World’s Most Powerful Laser has the Energy of a Hydrogen Bomb
Scientists working at the National Ignition Facility of the Lawrence Livermore National Laboratory in California, have built the most powerful laser in the world, capable of simulating the energy force of a hydrogen bomb and the sun itself.
At a cost of $3.5 billion and more than a decade of work, the 192 laser beams are billed as the most powerful in the world.
Scientists working at the National Ignition Facility of the Lawrence Livermore National Laboratory in California, have built the most powerful laser in the world, capable of simulating the energy force of a hydrogen bomb and the sun itself.
“The system already has produced 25 times more energy than any other laser system,” said NIF Director Ed Moses.
The Energy Department is expected to announce Tuesday that it has officially certified the National Ignition Facility, which would clear the way for a series of experiments which scientists hope will eventually will mimic the heat and pressure found at the center of the sun.
The successful completion of the laser is the culmination of more than a decade of work at a cost of $3.5 billion.
“NIF is well on its way to achieving breakthroughs in science never imagined.
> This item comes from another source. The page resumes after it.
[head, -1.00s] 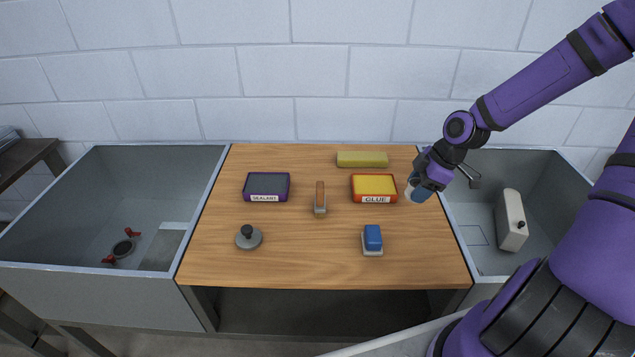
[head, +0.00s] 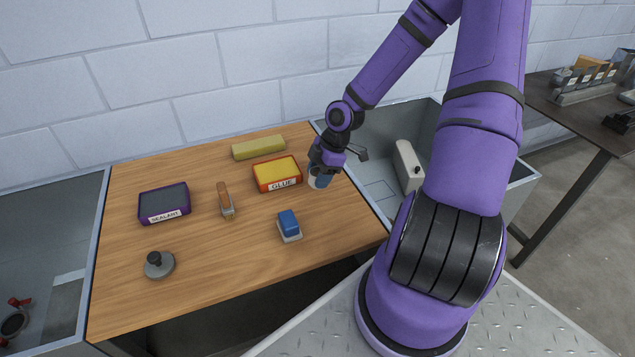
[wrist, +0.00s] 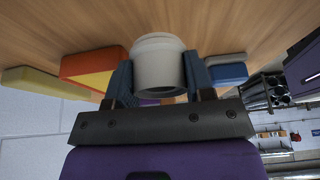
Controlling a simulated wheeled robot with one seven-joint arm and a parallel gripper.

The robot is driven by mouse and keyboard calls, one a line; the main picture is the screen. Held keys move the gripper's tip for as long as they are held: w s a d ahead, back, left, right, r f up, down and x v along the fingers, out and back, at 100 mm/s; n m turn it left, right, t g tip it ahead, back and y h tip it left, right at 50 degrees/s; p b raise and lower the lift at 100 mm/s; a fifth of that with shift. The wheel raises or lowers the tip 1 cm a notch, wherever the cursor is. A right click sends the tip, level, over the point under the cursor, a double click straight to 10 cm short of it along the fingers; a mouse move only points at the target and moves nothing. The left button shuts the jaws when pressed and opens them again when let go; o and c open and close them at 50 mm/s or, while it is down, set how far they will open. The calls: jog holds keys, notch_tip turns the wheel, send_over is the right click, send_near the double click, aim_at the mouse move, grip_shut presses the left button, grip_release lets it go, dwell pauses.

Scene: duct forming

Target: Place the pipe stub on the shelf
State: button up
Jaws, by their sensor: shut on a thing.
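The pipe stub is a short, pale, hollow cylinder. In the wrist view the pipe stub (wrist: 158,66) sits between the two blue-grey fingers of my gripper (wrist: 160,80), which is shut on it. In the head view my gripper (head: 318,174) is at the table's right side, just right of the glue box. Only a little of the pale stub (head: 311,182) shows there, under the gripper. I cannot tell whether the stub touches the wooden top. No shelf is clearly identifiable; a dark space lies under the table.
On the wooden table (head: 200,270) are a glue box (head: 278,174), sealant box (head: 164,203), yellow block (head: 258,148), brush (head: 225,200), blue-topped block (head: 289,226) and grey knobbed disc (head: 159,264). Sinks flank it; the right one holds a white container (head: 408,165). A dark bench (head: 570,115) with bins stands far right.

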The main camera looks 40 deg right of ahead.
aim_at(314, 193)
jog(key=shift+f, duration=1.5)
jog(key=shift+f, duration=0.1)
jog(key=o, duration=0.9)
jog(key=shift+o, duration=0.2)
Through our readiness testing we will see glimpses of what that future will bring,” said Moses.
This artist's rendering shows a NIF target pellet inside a hohlraum capsule with laser beams entering through openings on either end. The beams compress and heat the target to the necessary conditions for nuclear fusion to occur. Ignition experiments on NIF will be the culmination of more than 30 years of inertial confinement fusion research and development, opening the door to exploration of previously inaccessible physical regimes.
NIF’s 192 laser beams, housed in a ten-story building the size of three football fields, travel a long path, about 1,000 feet, from their birth at one of the two master oscillators to the center of the target chamber. As the beams move through NIF’s amplifiers, their energy increases exponentially. From beginning to end, the beams’ total energy grows from one-billionth of a joule (a joule is the energy needed to lift a small apple one meter against the Earth’s gravity) to four million joules, a factor of more than a quadrillion - and it all happens in less than 25 billionths of a second.
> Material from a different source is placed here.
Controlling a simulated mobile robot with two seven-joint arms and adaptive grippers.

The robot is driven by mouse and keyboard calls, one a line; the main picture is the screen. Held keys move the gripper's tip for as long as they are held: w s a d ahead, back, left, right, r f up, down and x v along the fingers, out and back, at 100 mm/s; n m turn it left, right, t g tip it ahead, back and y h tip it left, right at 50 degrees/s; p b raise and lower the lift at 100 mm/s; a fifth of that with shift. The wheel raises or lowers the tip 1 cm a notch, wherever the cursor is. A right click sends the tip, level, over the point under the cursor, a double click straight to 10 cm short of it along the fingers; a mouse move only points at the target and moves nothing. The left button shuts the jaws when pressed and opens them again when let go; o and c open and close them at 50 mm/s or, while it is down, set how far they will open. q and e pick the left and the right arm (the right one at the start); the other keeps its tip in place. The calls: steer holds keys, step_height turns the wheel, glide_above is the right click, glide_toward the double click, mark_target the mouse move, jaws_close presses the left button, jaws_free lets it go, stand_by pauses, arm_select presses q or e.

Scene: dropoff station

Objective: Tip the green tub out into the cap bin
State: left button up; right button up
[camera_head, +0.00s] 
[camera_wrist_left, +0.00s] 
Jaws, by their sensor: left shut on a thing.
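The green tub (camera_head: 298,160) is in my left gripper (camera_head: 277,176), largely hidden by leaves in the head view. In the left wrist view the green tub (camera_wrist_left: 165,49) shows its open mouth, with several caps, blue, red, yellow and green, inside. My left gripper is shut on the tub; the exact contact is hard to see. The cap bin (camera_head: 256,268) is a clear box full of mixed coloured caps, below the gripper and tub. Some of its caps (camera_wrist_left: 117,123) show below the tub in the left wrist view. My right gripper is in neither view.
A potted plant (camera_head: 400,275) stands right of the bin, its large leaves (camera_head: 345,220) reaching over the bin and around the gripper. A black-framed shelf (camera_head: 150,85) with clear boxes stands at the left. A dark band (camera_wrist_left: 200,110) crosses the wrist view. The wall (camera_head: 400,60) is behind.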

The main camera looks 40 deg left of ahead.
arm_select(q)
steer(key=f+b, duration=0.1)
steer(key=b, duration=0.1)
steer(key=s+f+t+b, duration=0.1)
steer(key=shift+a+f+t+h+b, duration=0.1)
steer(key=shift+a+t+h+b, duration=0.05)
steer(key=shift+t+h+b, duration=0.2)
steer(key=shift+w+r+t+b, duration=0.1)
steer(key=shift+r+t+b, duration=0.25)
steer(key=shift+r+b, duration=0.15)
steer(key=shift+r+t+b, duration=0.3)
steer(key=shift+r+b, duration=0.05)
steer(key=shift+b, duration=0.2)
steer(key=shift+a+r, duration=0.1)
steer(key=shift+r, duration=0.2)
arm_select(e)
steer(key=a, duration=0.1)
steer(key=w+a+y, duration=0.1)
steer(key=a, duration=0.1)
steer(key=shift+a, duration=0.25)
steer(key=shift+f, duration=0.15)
Each master oscillator generates a very small, low-energy laser pulse. The pulse may range from 100 trillionths to 25 billionths of a second long, and has a specific temporal shape as requested by NIF experimenters.
The laser is expected to be used for a wide range of high-energy and high-density physics experiments, but its primary purpose is to assist government physicists in ensuring the reliability of the nation’s nuclear weapons as they become older.
The Lawrence Livermore lab will be taking order of the world’s most powerful supercomputer –capable of performing at 20 petaflops (1 petaflop equals 1 thousand trillion floating-point operations per second), twenty times faster than the current record holder, and more powerful than all of the systems on the top 500 supercomputer list combined– currently being constructed by IBM under contract by the U.S. government, which will also be utilized to ensure the safety of the country’s nuclear weapons.
“We are well on our way to achieving what we set out to do – controlled, sustained nuclear fusion and energy gain for the first time ever in a laboratory setting,” said Director Moses.
The Laser and Target Area Building is the size of three football fields.
“This laser technology has the potential to revolutionize our energy future,” California Gov. Arnold Schwarzenegger said during a tour last year of the stadium-sized NIF facility. “If successful, this new endeavor could generate thousands of megawatts of carbon-free nuclear power but without the drawbacks of conventional nuclear plants. This type of innovation is why we are a world leader in science, technology and clean energy, and I could not be prouder that this work is happening right here in California.”
The project is a national collaboration among government, industry and academia and many industrial partners throughout the nation.
The NIF’s 192 laser beams are 60 to 70 times more powerful than the world’s second strongest - a 60-beam system located at the University of Rochester.